Após a crise sísmica de 1973, foi nomeado pelo governador civil da Horta para apoiar os sinistrados do concelho de São Roque. Foi ainda correspondente dos jornais faialenses O Telégrafo e Correio da Horta e também do rádio Clube Asas do Atlântico, de Santa Maria; colaborou ainda com a Rádio Cais, do Pico, os jornais Diário Insular, da ilha Terceira, Tribuna das Ilhas e Jornal do Triângulo, ambos com sede no Faial, e O Dever, das Lajes do Pico. Nos últimos anos tem mantido a colaboração com os semanários picoenses Ilha Maior e Jornal do Pico, neste último tendo, inclusivamente, sido seu diretor interino, ainda que em escassas edições.

Em 2012, durante o festival Cais Agosto, lançou o livro Homens de Olhos Encovados e Outras Estórias de Homens do Mar, no qual recorda mais de uma centena de vigias da baleia que marcaram a baleação nas nove ilhas e partilha alguns episódios que tiveram como pano de fundo o mar açoriano.

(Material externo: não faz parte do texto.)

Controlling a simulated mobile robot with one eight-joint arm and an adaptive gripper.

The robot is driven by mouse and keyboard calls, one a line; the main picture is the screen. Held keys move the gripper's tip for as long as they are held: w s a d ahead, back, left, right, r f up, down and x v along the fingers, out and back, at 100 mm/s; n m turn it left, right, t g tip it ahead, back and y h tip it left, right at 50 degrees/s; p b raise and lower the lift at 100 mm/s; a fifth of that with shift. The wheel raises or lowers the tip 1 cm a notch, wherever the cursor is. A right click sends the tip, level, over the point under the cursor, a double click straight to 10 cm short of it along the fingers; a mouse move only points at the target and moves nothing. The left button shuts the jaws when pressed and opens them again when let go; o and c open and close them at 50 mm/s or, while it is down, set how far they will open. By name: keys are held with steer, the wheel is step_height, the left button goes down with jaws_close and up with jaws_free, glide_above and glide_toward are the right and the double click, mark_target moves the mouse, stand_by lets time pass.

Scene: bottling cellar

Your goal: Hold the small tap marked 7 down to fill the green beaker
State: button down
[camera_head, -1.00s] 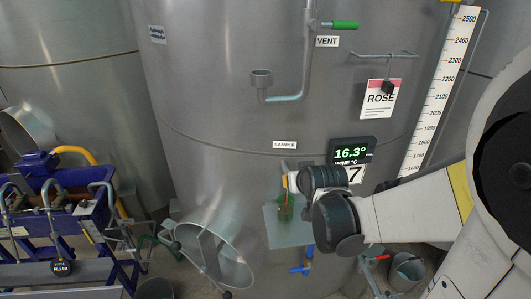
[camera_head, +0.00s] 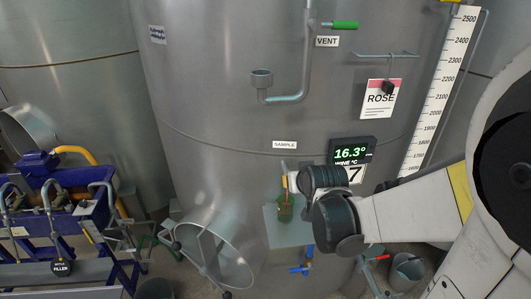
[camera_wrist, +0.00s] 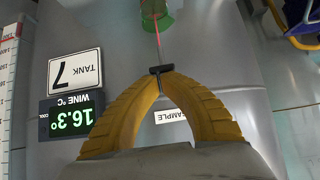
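The green beaker (camera_head: 285,213) stands on a small grey shelf (camera_head: 290,236) on the tank front, below the SAMPLE label. In the wrist view the beaker (camera_wrist: 157,18) is at the top, partly cut off by the frame edge. A thin red stream runs into it from the small tap. My gripper (camera_wrist: 161,76) has its two yellow fingers together at the tips, against a short black bar (camera_wrist: 161,69) at the tap. The fingers and my wrist hide most of the tap. The TANK 7 sign (camera_wrist: 75,70) is beside it. The liquid level in the beaker is not clear.
The temperature display (camera_head: 352,151) reads 16.3° on the tank beside my wrist. A blue-handled valve (camera_head: 302,269) is below the shelf. An open round hatch (camera_head: 216,252) is to the left, and blue filling equipment (camera_head: 62,190) stands farther left.

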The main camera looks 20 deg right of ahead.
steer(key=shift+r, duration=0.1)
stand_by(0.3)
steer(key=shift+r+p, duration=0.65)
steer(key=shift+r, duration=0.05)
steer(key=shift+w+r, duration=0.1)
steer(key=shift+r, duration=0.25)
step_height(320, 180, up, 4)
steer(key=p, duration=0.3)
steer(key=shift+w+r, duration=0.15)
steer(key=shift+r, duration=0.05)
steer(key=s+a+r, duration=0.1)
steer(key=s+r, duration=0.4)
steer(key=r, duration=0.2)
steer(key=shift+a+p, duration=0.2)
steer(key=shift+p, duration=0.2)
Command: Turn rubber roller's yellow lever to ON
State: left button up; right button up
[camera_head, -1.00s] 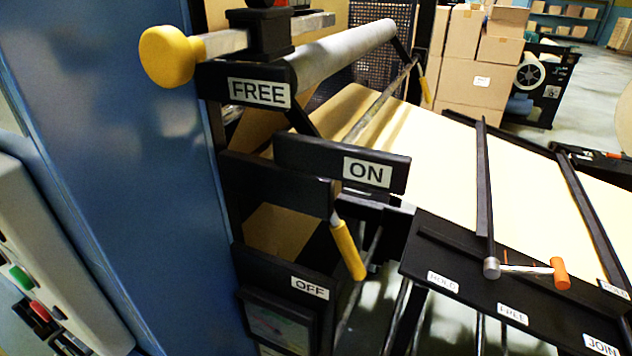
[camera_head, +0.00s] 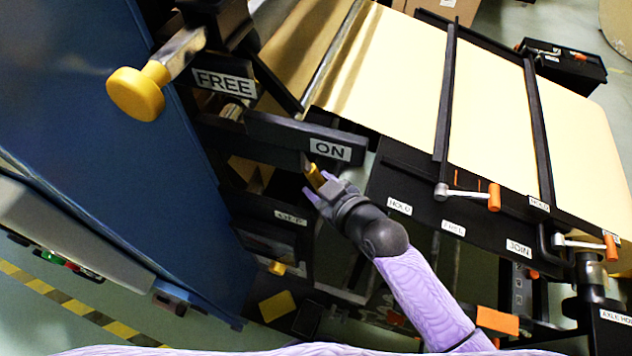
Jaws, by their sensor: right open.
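The rubber roller's yellow lever (camera_head: 315,178) shows only in part, just below the black plate with the ON label (camera_head: 330,149). The OFF label (camera_head: 291,217) is lower and to the left on the black frame. The gripper and wrist hide the lower part of the lever. I cannot tell whether the fingers touch it. My left gripper is not in view.
A yellow knob (camera_head: 135,94) sticks out at upper left by the FREE label (camera_head: 224,82). A blue cabinet (camera_head: 110,150) stands at left. Orange-handled cranks (camera_head: 493,197) and the kraft paper web (camera_head: 490,110) lie to the right.

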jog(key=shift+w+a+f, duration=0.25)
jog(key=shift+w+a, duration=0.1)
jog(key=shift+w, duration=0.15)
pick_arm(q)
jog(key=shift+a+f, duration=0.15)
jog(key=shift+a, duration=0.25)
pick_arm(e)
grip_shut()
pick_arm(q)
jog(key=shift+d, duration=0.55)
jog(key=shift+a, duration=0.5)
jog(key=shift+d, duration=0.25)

Trata-se de uma obra que contribui, sobretudo, para a perpetuação da história da baleação. Este ano, no Dia do Município de São Roque, foi distinguido pela autarquia.

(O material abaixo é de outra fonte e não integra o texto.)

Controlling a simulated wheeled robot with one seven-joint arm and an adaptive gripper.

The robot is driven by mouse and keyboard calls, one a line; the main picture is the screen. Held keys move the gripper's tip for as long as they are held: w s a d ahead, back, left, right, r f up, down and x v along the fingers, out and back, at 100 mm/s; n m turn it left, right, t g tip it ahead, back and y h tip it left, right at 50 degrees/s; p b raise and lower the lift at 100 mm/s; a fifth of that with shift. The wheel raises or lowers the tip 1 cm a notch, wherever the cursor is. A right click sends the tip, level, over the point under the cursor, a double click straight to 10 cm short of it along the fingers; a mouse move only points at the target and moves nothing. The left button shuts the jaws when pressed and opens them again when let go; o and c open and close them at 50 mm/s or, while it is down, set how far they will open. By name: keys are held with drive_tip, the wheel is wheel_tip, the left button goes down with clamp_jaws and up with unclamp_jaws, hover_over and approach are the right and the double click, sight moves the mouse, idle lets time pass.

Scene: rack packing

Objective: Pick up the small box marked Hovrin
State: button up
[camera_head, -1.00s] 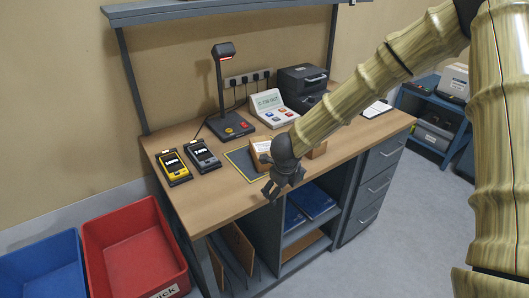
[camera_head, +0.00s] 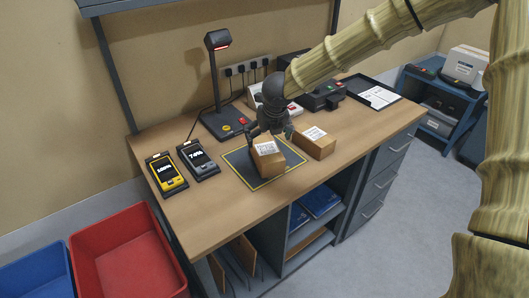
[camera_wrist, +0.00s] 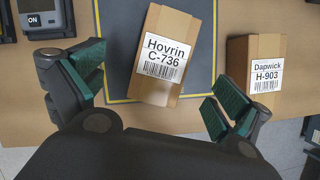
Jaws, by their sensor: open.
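The small cardboard box marked Hovrin C-736 (camera_wrist: 162,58) lies on a dark mat with a yellow border (camera_wrist: 201,86), ahead of and between my fingers in the wrist view. In the head view the Hovrin box (camera_head: 267,164) stands on the mat (camera_head: 293,157), its label facing up. My gripper (camera_wrist: 146,82) is open and empty, with green pads facing each other. In the head view my gripper (camera_head: 270,132) is over the desk, just behind and above the box. No contact with the box shows.
A second box marked Dapwick H-903 (camera_wrist: 263,80) stands to the right of the Hovrin box, off the mat. Yellow (camera_head: 167,175) and grey (camera_head: 198,160) handheld devices lie at left. A scanner lamp (camera_head: 219,85) stands behind. A tray with paper (camera_head: 371,92) lies at right.

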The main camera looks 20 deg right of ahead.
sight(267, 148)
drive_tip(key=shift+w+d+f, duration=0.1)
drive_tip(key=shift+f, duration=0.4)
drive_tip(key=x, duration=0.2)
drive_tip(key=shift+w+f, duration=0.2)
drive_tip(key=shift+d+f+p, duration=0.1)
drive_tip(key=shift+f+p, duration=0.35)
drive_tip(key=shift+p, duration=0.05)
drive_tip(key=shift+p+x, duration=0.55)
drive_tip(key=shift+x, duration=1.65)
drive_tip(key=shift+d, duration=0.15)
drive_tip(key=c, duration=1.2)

Apesar de tudo isto, as saudades do tempo de meninice no Faial são muitas, das brincadeiras com os amigos, da vida familiar. Ainda se enchem os olhos de lágrimas quando recorda esses momentos e também quando nos fala da explosão de uma mina nos armazéns da Fayal Coal, na década de 1930. era lá que o irmão António trabalhava e quando se deu o acidente a população acorreu ao local. Por instantes, a família pensou que também António havia falecido. Felizmente, António saiu ileso mas a dor sentida, ainda que por breves instantes, pela família foi algo que Francisco Medeiros nunca esqueceu.

O casamento de Francisco Medeiros já chegou aos 60 anos, a descendência vai nos quatro netos e o mundo continua a atrair a curiosidade do antigo cabo-de-mar porque, para o Xatinha, nunca é demasiado tarde para aprender.